(EXERCISE GOAL): Report every line in the listing that contains the string "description".

---+---

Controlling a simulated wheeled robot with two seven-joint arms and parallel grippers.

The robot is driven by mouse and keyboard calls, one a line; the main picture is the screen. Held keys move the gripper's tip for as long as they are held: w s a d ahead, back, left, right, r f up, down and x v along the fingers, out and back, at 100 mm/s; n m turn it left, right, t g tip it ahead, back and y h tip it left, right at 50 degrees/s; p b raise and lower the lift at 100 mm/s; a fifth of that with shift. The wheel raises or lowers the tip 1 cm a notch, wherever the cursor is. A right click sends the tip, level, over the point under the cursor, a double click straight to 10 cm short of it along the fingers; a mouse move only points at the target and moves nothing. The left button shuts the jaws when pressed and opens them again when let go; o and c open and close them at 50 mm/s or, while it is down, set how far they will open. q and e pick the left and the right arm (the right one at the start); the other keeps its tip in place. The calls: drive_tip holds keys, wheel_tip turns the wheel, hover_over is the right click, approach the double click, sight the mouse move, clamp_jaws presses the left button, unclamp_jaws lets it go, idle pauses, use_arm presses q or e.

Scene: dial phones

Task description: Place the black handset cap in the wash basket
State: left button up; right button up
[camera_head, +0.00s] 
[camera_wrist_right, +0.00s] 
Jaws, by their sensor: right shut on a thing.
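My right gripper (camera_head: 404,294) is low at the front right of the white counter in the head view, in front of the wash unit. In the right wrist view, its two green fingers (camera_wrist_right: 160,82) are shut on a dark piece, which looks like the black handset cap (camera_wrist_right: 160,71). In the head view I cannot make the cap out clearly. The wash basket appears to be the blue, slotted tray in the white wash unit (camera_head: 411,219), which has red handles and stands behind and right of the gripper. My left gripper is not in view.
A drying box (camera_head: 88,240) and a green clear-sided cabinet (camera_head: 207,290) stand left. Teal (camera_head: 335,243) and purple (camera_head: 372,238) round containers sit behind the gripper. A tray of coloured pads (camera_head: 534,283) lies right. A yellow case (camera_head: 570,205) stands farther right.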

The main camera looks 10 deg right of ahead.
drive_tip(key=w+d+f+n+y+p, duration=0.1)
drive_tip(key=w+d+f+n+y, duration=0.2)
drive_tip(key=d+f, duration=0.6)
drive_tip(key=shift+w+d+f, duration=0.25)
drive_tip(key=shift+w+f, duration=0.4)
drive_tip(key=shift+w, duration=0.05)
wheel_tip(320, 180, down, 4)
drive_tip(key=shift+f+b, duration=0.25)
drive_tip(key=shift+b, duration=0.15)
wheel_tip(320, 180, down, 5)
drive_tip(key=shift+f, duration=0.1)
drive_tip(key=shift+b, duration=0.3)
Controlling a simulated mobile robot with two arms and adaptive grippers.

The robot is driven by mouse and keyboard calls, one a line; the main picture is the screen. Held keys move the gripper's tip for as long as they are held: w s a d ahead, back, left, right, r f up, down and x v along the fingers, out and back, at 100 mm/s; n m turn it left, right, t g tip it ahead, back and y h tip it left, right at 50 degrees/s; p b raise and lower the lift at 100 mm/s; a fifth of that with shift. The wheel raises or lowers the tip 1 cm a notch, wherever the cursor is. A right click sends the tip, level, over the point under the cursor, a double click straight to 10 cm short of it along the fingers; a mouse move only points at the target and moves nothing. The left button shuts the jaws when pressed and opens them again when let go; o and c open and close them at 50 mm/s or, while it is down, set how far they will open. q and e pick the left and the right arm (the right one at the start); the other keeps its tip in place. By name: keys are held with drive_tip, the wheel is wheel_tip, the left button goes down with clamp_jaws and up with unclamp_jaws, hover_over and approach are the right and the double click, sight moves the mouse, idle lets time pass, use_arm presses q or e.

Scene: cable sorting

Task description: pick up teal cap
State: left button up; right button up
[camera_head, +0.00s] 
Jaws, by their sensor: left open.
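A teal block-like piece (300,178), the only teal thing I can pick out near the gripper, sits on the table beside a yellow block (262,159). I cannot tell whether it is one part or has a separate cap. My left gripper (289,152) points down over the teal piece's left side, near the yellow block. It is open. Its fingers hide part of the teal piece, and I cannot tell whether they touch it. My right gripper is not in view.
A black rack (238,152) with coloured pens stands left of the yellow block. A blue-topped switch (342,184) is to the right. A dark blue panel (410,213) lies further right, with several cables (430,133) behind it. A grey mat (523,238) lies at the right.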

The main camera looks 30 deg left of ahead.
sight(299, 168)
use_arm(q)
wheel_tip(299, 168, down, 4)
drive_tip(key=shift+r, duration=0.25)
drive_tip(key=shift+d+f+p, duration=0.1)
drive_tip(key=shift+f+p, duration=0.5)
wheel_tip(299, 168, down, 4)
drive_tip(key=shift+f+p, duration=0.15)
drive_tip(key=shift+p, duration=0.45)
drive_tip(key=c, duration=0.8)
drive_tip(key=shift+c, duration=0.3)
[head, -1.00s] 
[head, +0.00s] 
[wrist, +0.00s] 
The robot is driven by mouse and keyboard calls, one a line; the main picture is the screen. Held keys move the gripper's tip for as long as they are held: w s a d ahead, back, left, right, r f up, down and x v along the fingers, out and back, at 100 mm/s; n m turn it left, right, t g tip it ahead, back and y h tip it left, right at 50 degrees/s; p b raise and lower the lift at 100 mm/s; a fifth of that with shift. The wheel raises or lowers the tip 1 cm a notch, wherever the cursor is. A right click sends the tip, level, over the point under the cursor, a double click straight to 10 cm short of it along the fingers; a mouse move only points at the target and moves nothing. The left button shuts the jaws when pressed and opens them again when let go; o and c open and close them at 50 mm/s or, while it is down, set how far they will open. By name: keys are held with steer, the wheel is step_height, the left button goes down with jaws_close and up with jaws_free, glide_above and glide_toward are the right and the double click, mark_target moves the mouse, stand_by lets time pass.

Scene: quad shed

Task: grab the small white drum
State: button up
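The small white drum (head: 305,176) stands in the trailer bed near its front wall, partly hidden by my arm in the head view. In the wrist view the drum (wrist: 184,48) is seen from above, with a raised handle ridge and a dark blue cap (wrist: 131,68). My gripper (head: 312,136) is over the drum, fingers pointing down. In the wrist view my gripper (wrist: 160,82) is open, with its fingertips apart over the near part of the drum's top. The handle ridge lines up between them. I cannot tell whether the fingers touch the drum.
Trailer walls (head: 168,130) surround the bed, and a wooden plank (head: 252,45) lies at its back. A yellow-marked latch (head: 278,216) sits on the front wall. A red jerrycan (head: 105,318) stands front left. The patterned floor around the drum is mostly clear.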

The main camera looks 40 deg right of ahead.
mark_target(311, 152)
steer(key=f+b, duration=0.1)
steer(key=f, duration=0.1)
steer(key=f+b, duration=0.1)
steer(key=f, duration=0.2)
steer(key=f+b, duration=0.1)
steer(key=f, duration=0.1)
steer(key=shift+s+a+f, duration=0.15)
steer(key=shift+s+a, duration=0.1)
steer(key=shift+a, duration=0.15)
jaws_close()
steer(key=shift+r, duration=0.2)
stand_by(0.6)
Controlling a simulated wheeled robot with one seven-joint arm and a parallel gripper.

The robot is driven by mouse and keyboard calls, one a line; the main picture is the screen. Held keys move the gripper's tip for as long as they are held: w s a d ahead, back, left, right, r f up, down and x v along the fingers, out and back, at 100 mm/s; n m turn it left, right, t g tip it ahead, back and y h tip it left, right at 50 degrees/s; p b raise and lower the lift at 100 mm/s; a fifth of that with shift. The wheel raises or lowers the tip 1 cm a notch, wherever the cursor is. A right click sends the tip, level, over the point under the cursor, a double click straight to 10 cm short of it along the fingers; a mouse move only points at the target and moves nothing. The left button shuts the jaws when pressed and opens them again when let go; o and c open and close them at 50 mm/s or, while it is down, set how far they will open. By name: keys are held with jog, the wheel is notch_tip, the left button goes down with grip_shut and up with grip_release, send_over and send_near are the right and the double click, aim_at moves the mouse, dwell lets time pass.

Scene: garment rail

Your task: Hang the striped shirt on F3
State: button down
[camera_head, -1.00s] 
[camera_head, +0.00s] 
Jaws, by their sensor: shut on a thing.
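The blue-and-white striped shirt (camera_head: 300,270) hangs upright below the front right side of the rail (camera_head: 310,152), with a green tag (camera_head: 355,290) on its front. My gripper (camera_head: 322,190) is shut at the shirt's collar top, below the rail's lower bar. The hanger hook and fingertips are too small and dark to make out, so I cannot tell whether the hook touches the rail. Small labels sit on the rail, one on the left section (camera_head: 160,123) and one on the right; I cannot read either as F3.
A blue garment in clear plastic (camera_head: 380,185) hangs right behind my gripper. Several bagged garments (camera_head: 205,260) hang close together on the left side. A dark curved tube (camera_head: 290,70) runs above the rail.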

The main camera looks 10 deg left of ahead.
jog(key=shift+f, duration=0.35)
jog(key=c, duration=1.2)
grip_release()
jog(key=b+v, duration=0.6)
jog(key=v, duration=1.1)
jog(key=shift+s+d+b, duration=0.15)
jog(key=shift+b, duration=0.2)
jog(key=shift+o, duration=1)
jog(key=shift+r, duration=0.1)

---+---

(RESPONSE BELOW):
Task description: Place the black handset cap in the wash basket
Task description: pick up teal cap

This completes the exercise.